Hazel sold bread baked from a pogon (a wood- or charcoal-fed oven) for twenty-five pesos a pack that she got for twenty.
“More than one week na ring walang kuryente, siyempre ’yong mga tawo, hinahanap na ’yong tinapay.” With the expected months-long power outage, established bakery franchises collapsed with their rented infra. As the day progressed, the wall of bread gradually shrank. Construction workers passed by her store and brought a pack or two before heading to their own quake-shaken or tattered houses. At the end of the day, there would be only a few left out of five hundred packs.
With a sciatic back, the unanticipated loudness of the jolts, and the chilliness at Sagbayan, it became a struggle to have a sound sleep. Here, the aftershocks felt like rhinos running amok deep in the bowels of the earth. Each tremor was tailed with an explosion deep within like a series of pak, pak, pak, boom!
“Kaya ang mga tao dito nagkakanerbyos,” confided Hazel. Sleep, which is the true state of democracy according to the poet Simeon Dumdum Jr., suddenly became a myth to others after the October 15 quake. But others’ snores tremored in the market all night long.
On Saturdays, the squeal of the pigs about to be slaughtered pierced into the coldness of the Sagbayan dawn and marked the coming of the new day. It was barely five and yet the market was ready for its tabo—a twice-a-week gathering of traders of everything necessary and farmers from the highlands selling their harvest.
Old men and women spread the dried wrinkly tobacco leaves, inspected their veins, smelled them, exchanged critiques, and haggled with the price. Some sucked at their rolled tobacco while doing so. Two lads dislodged thatched nipa from the truck and piled them on one side of a hardware. Two pretty Boholanas were glued on “Forbidden Passion: Incubus,” an erotica serialized on the black-, white-, and red-inked Bohol Balita—the only news daily in Cebu’s sister island. Tatang contemplated buying a new machete and rope. On this side of Bohol, everyone needed ropes, both tangible and intangible.
It seems like everyone was done mourning and carried on with everything that the quake spared: a few pans, a cup or two, some plates, a table, a torn blanket, clothes, a basin. They thanked the presence of the unshaken: a living market. They held onto something that remained unshakeable: hope, love, faith, laughter, resourcefulness, the Filipino spirit.
By the partially collapsed Moalong Bridge, workers kidded the human bridge they built was earthquake-proof and asked for more photos every time they spotted cameras around. At Sagbayan, I bathed (Filipino style) by the only working water pump with Ate Chona while occasional males fetching water gazed at us. Municipal officials suggested making rubble and ruins as tourist attractions. Churchgoers sang “Si Kritso namatay, si Kritso nabanhaw” outside the cracked Sagbayan Parish Church. Angelo Avenido, 7, strategically piled wood scraps and blew on the dying embers until he created a stable fire his mother would need for cooking. His was one of the 27 families seeking refuge on the church grounds. At Loon, next to the hilly church rubble, a mother—among the thousands being displaced—admonished the kids to stop playing basketball and sepak takraw when the mass was about to start. I found it rather more religious and natural for an acacia tree to roof heads of the 3 o’clock mass goers. I heard the exact same words from different places, first at Sagbayan, then at Loon: A church reader narrated a passage that signals the beginning of the mass—honor does not spring from what you have, rather it comes from asking one’s self of who and what you are.

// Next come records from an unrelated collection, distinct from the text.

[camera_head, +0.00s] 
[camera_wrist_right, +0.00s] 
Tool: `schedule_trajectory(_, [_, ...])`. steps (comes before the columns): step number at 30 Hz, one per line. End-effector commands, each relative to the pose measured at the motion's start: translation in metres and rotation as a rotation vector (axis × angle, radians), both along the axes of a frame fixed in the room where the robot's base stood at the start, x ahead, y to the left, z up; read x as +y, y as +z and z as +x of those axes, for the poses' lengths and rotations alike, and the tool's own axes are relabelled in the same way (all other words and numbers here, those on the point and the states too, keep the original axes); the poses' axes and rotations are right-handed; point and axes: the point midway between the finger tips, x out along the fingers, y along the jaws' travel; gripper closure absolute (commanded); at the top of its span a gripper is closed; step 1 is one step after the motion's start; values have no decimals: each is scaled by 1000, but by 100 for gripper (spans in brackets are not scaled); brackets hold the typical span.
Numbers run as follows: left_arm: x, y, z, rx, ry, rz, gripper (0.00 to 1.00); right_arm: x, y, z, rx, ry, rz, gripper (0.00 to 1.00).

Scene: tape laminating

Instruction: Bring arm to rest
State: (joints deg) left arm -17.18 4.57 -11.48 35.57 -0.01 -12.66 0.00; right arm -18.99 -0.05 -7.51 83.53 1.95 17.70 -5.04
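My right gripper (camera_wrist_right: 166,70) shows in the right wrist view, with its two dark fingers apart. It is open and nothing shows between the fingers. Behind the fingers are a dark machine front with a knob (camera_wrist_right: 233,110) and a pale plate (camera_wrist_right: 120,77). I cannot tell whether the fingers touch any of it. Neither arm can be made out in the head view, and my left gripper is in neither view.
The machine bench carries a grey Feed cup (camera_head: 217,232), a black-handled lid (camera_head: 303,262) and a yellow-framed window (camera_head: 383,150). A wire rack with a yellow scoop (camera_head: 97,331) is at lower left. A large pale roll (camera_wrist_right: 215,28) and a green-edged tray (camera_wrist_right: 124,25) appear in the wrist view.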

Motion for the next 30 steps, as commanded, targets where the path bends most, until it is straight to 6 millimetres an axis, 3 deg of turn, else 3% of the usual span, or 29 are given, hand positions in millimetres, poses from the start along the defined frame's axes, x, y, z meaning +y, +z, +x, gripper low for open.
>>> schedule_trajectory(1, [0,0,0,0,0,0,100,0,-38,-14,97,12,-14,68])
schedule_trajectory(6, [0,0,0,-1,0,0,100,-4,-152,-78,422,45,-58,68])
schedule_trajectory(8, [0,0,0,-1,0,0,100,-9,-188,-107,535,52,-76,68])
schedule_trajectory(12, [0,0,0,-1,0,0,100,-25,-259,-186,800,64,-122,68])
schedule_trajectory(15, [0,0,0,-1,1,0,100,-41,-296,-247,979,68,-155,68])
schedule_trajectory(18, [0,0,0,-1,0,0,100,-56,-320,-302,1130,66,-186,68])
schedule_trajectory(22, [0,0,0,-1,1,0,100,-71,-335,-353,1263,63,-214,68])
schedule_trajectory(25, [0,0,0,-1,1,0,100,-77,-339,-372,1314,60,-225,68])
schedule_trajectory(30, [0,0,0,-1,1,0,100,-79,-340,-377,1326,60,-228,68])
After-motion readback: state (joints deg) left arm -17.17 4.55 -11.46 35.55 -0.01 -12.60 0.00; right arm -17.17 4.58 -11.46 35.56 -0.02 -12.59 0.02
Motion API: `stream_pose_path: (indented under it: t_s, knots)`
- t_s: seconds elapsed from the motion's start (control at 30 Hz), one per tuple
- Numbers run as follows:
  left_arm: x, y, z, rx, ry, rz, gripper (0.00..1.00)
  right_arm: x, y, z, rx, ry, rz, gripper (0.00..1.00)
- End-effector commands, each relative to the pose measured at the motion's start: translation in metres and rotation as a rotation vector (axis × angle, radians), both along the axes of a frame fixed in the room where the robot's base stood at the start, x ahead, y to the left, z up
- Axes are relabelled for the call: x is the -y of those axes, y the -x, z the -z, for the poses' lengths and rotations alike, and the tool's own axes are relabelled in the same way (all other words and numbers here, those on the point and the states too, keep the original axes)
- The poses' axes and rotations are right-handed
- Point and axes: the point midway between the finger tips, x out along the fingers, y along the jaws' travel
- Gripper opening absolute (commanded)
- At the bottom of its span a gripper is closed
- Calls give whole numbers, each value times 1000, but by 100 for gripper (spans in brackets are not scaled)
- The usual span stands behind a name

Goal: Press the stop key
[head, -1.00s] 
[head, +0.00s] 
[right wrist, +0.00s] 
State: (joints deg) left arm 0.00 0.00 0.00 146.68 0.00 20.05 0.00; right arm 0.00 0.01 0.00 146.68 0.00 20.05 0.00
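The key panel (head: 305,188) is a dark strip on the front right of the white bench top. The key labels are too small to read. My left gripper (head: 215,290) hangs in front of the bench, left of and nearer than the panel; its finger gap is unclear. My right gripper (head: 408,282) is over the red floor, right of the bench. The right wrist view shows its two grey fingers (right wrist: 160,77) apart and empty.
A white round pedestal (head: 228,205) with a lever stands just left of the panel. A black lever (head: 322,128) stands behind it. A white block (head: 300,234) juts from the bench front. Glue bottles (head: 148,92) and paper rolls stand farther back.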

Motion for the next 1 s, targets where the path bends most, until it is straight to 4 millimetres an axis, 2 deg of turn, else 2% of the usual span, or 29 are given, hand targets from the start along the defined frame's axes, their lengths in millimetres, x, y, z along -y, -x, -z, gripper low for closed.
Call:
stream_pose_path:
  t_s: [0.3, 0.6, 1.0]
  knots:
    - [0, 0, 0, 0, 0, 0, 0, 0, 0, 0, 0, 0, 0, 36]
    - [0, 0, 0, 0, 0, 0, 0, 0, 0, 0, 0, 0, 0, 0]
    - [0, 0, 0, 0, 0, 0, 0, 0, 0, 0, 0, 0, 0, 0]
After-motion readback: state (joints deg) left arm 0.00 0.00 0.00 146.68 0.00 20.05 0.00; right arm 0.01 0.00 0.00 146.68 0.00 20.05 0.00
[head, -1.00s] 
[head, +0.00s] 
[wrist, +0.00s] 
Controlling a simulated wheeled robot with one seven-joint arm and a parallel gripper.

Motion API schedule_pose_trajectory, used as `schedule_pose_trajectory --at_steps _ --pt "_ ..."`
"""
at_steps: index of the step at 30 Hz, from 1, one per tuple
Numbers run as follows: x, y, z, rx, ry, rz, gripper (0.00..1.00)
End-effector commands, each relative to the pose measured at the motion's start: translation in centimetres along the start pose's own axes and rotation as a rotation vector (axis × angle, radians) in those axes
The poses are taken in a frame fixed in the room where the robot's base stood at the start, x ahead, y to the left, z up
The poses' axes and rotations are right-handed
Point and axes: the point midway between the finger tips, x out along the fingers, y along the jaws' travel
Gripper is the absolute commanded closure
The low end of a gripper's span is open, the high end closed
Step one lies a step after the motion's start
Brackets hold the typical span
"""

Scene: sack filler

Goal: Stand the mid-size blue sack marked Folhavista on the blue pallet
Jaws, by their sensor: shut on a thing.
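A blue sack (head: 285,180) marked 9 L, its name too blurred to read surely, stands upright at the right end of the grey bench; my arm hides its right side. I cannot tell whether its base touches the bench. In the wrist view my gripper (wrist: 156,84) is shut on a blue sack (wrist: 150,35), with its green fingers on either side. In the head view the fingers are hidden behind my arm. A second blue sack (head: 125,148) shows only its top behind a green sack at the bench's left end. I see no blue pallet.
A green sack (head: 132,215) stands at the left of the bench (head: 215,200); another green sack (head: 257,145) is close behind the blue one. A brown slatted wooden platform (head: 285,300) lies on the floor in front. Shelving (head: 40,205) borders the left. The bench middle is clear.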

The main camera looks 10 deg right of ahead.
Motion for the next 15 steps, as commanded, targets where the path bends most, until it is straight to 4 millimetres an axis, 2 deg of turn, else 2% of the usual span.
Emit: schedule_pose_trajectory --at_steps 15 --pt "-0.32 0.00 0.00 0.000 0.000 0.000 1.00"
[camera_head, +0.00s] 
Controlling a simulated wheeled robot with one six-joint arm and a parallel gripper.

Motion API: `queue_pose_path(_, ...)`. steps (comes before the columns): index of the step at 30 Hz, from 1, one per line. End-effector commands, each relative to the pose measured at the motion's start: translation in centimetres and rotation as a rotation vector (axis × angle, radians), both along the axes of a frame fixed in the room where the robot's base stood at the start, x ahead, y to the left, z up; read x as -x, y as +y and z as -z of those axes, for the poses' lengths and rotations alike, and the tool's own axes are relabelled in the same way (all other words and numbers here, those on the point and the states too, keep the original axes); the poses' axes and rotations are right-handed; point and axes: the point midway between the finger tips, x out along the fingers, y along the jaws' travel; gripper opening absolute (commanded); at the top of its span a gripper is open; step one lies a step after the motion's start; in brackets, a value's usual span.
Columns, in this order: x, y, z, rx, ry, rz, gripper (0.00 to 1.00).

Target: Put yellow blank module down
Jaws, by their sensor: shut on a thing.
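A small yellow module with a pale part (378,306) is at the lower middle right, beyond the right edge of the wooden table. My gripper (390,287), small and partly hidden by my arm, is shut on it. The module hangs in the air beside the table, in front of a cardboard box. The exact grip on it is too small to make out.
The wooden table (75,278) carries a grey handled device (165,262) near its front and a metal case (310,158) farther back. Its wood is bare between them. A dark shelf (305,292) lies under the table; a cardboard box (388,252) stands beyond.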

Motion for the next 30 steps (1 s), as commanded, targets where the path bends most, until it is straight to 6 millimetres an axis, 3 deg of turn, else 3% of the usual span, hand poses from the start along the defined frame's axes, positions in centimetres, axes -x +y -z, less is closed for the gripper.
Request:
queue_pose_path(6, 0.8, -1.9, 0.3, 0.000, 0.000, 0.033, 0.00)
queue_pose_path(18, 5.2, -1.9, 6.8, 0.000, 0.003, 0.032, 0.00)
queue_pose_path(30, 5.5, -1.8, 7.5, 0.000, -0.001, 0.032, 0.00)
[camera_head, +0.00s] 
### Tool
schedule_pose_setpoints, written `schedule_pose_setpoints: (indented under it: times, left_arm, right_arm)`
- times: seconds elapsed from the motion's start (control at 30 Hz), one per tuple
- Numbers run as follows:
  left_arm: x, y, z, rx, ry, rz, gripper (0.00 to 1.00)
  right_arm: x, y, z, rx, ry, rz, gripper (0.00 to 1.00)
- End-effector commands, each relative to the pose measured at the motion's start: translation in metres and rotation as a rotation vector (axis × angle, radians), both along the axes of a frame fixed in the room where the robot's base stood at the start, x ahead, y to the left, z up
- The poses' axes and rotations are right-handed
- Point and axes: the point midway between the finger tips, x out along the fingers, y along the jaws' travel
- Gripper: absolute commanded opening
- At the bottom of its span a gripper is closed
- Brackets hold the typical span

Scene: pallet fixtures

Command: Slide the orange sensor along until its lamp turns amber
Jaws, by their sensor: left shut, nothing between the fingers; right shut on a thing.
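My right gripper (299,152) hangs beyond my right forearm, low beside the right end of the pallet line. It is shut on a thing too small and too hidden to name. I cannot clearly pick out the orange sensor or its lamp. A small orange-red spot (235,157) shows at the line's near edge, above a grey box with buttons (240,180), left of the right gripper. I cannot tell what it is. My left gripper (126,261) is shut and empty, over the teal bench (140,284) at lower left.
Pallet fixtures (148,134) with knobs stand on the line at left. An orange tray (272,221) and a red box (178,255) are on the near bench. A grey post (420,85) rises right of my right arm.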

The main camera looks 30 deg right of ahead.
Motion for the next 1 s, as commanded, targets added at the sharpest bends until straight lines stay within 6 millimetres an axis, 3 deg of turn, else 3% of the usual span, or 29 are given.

The Bohol I visited and the Bohol I gleaned from mass media differ. There were many stories remained unvoiced, unheard, untold. I know it is also the case with the places that the unforgiving Yolanda wrecked: the northern Central Visayas.
Yes, the numbers of the dead and the displaced were undeniably painful and sad perhaps because it is the duty of a journalist to seek the coldness of facts. But such coldness must not hinder us from travelling to the very places of displacements and heartaches. While it is the journalist’s task to document the coldness, it must be the traveller’s to seek warmth in the coldness of things. It must be the traveller’s to listen, listen, and listen. To seek the normal in time of desolation. To idle in places where the seeming ordinary passes one by. To eat where everybody eats. To understand that news—no matter how fresh—is yesterday’s event.
Like at Sagbayan Public Market, the fish vendor just stared at the headline: 201 na ang nakalas sa linog, 12 546 ang anaa sa evacuation centers. He flipped into the sports section and read “Marquez gusto’g rematch ni Bradley.” Right after reading, he put the paper away and hollered, “Isda, ’ki!”